A linguagem, apresentada em qualquer uma de suas formas, escrita, falada, gestual, e outras, juntamente com o pensamento, contribuem para a construção do conhecimento. Entretanto, esse conhecimento não é neutro, no sentido de que depende do objeto observado, mas também do sujeito que o observa. Dessa forma, compreender o conhecimento, ou conhecer o conhecer, depende também, e, sem dúvida, não é uma tarefa trivial, da subjetividade do sujeito, de suas experiências e construções anteriores. Matura & Varela (2001, p. 31) dizem que "[...] não se pode tomar o fenômeno do conhecer como se houvesse "fato" ou objetos lá fora, que alguém capta e introduz na cabeça. A experiência de qualquer coisa lá fora é validada de uma maneira particular pela estrutura humana, que torna possível "a coisa" que surge na descrição".

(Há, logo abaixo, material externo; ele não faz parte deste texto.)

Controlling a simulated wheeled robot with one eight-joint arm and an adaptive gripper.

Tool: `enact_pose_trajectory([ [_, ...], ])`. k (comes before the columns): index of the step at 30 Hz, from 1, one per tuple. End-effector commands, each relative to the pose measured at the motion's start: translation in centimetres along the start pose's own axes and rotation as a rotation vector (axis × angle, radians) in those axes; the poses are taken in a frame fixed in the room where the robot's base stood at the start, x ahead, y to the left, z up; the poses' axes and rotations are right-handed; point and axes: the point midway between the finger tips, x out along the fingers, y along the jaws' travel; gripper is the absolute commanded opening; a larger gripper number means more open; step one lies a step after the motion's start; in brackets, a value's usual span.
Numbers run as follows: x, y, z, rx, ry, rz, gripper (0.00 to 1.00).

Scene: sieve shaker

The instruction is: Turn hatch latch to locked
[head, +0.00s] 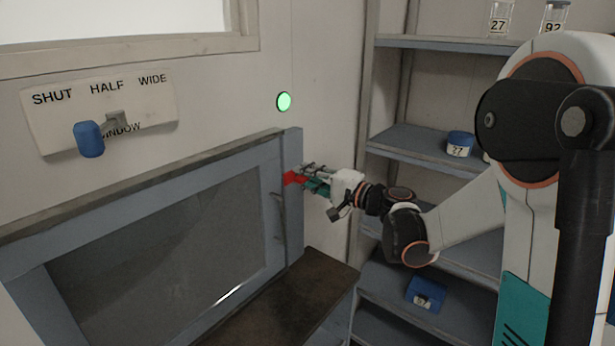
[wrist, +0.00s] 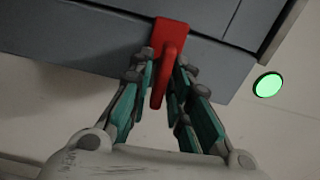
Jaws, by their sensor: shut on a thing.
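The red hatch latch (head: 293,178) is on the right edge of the grey-blue hatch frame (head: 285,205) in the head view. In the wrist view the red latch (wrist: 168,62) shows as a mount on the frame with a handle pointing toward my gripper. My gripper (head: 309,181) reaches it from the right. In the wrist view my gripper (wrist: 165,85) has its teal-padded fingers on both sides of the handle, shut on it. The hatch's dark glass pane (head: 160,250) is closed into the frame as far as I can see. No lock marking is readable.
A green round light (head: 284,101) glows on the wall above the hatch. A window plate (head: 100,108) with a blue-knobbed lever (head: 89,139) is at upper left. Shelves (head: 415,140) with labelled containers stand behind my arm. A brown ledge (head: 290,300) lies below the latch.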

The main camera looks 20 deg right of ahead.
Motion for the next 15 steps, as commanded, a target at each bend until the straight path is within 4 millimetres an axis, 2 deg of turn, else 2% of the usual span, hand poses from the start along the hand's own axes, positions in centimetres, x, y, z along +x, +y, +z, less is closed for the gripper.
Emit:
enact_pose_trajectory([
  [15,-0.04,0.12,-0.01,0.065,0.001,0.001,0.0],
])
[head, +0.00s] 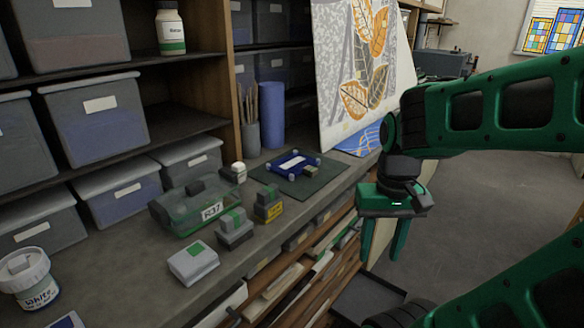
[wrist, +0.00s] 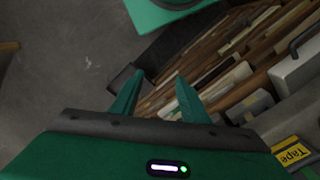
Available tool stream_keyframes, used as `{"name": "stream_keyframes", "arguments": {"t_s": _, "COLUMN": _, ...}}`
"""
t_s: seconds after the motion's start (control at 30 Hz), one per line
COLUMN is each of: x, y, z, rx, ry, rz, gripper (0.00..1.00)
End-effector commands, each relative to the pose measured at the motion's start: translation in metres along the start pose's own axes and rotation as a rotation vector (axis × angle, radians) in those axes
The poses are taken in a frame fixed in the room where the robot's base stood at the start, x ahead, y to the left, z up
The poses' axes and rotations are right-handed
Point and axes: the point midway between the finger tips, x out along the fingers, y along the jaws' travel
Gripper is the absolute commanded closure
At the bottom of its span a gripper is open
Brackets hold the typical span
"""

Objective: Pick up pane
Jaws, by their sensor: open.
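A small blue frame with corner posts and a pale middle (head: 293,165) lies on a dark green mat (head: 322,181) on the workbench; it may hold the pane, but I cannot tell for sure. A blue patterned sheet (head: 362,140), which could also be a pane, lies partly hidden behind my arm. My gripper (head: 383,252) is open and empty, pointing down beyond the bench's front edge, to the right of the mat. In the wrist view my gripper (wrist: 159,76) has nothing between its fingers; neither pane candidate shows there.
On the bench (head: 110,290) stand a clear green-tinted case (head: 190,212), a white jar (head: 26,277), stacked grey-green blocks (head: 234,229) and a yellow-labelled tape box (head: 268,207). A tall leaf-patterned panel (head: 345,65) stands behind. Open slots with boards (wrist: 240,50) lie below the bench edge.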

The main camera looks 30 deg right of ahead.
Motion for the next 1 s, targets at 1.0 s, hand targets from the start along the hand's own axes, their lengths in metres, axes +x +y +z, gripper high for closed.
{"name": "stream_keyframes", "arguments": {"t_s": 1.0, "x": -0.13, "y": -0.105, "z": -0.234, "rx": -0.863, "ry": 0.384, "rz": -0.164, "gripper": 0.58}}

Nesta prática social, as propriedades, funções e valores das "coisas" se convertem em significado (o que é em si) e sentido (o que é para nós) em palavras que representam tais "coisas" e que fornecem ao pensamento um material inestimável para a criação de novos conceitos sobre as "coisas" (Díaz, 2008).

Ainda segundo Maturana & Varela (2001, p. 32), "Toda reflexão, inclusive a que se faz sobre os fundamentos de conhecer humano, ocorre necessariamente na linguagem, que é nossa maneira particular de ser humanos e estar no fazer humano." Consideram que a linguagem é o nosso instrumento cognitivo, que nos permite analisar o próprio instrumento de análise.

 

Processo de mediação

Mediação, no dicionário Aurélio (2004), significa ato de mediar. Mediar, por sua vez, significa intervir, intermediar, interceder. Observa-se, nesse conceito, que a mediação necessariamente pressupõe a parceria entre as "partes", não é um processo "intra" sujeito, mas sim "inter" sujeitos e "inter" sujeito e instrumentos. Pressupõe, dessa maneira, a interação entre os sujeitos, e a utilização de instrumentos que colaborem nesse processo.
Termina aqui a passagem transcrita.